Operational Risk-Based Decision Making for Wastewater Pipe Management

Abstract

Recent advances in the development of wastewater pipe deterioration models allow a better quantification of the uncertainty in the likelihood of failure of pipes. However, the consequence of failure is subjected to many uncertainties that are not easy to be captured and support effective risk-based decision making. One component of the consequence of failure is the effect of the failed components on the network-level performance. An operational risk metric index is defined as a combination of the probability of failure and the effect (consequence) of the failed component at the network level. Three topological graph metrics (betweenness, eigenvector centrality, and principal component centrality) are used to identify the criticality of components in large wastewater systems. Their impact on the network performance is quantified in terms of graph connectivity. Both metrics lead to different rankings of components, making hard the decision-making process. The ordered weighted averaging (OWA) technique is used, as a data fusion technique, to determine a new consequence metric that is an aggregation of the information obtained from individual graph theoretical metrics.
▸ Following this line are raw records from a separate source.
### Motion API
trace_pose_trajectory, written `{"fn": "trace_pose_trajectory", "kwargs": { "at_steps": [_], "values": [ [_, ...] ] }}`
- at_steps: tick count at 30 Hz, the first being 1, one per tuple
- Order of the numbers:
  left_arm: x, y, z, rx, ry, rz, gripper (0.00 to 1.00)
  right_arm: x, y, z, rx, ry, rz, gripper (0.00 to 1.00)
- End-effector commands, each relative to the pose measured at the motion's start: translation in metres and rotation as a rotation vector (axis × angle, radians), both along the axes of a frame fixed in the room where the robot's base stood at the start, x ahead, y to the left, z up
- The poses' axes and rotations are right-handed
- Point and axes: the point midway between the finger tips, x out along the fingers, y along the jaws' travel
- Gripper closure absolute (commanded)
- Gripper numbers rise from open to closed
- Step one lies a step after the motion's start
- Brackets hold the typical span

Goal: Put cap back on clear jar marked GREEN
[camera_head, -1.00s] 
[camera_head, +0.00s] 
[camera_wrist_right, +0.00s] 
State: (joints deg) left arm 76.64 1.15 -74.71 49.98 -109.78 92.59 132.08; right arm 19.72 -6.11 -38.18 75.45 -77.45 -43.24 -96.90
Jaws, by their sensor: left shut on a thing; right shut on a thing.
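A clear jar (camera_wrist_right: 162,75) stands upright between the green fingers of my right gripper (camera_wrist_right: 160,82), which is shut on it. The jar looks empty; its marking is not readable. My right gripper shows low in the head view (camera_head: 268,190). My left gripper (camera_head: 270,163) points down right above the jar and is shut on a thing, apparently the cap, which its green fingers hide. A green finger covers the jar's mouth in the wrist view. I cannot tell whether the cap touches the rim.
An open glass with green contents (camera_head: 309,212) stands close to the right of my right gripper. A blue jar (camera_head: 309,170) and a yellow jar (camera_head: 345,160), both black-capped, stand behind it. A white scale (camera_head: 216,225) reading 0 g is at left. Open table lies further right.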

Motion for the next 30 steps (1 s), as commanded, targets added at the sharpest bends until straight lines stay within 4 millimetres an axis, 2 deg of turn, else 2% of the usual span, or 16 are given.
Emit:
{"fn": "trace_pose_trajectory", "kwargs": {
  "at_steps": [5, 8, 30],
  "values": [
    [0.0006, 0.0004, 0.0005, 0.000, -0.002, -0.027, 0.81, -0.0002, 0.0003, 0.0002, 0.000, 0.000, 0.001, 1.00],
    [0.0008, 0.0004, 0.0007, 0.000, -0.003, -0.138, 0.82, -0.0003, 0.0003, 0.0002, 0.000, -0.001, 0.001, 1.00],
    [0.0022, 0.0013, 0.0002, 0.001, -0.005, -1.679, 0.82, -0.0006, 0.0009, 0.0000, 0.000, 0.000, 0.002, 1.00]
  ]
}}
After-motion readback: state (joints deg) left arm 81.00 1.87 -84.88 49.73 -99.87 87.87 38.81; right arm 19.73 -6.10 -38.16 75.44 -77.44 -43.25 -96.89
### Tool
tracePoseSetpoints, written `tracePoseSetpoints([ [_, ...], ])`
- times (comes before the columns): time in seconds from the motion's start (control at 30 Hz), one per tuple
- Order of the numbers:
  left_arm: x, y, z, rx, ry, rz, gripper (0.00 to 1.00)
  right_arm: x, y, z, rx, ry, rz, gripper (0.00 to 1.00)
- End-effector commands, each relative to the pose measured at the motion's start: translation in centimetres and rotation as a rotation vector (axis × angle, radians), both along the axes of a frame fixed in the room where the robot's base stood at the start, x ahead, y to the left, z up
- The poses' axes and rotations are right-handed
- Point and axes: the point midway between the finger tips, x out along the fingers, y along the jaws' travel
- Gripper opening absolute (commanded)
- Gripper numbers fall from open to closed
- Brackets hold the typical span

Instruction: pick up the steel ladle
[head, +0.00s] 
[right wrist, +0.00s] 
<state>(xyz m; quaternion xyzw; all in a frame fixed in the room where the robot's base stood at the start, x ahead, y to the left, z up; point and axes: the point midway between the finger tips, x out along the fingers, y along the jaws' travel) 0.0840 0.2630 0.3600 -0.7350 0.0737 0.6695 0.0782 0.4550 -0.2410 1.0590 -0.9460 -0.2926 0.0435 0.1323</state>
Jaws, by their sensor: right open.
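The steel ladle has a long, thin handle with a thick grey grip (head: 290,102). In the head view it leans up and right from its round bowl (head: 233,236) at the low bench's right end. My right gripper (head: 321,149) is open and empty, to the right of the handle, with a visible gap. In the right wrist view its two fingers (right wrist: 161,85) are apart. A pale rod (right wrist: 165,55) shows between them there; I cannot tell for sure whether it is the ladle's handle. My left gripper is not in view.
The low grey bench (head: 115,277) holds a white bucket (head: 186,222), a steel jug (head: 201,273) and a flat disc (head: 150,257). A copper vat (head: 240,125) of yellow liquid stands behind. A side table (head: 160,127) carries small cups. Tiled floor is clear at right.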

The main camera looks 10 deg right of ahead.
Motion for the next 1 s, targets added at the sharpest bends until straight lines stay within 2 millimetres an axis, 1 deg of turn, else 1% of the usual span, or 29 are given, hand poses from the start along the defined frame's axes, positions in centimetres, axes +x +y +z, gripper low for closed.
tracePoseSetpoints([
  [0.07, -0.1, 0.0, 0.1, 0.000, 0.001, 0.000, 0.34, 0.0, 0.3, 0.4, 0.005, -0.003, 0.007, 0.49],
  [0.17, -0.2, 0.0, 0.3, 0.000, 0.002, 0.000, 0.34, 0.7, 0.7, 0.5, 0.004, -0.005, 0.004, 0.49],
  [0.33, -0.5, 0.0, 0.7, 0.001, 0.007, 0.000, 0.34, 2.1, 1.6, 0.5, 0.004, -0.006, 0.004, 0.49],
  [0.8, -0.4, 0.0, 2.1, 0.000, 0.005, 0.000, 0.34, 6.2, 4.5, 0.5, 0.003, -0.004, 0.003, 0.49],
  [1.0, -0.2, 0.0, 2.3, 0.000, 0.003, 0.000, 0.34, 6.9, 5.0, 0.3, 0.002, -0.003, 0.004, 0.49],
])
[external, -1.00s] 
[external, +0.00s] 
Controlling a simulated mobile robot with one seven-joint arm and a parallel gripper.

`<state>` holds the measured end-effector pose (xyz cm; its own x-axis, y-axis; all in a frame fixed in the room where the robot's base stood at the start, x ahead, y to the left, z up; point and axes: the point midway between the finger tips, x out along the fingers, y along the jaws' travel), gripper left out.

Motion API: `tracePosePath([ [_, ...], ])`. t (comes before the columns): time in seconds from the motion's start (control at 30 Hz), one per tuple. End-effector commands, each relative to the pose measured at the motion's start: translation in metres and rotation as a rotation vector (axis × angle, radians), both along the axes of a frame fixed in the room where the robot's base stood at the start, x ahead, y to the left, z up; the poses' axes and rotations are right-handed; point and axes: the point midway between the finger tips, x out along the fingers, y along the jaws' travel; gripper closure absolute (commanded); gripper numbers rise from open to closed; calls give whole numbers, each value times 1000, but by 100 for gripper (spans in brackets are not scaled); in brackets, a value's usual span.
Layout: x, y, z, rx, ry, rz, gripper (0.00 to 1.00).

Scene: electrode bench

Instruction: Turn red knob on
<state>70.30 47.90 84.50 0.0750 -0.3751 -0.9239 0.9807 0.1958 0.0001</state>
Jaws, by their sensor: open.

This metric is coupled with the likelihood of failure to quantify the operational risk of failure of the components. The uncertainty is propagated through the orness function, which is dependent of the decision-maker’s attitude toward risk. The results show that the OWA aggregation reasonably captured the critical areas in the city. Different risk levels are identified and projected onto GIS maps for visualization of the high-risk pipes in the network. The proposed approach is applied on the wastewater system of the city of Calgary.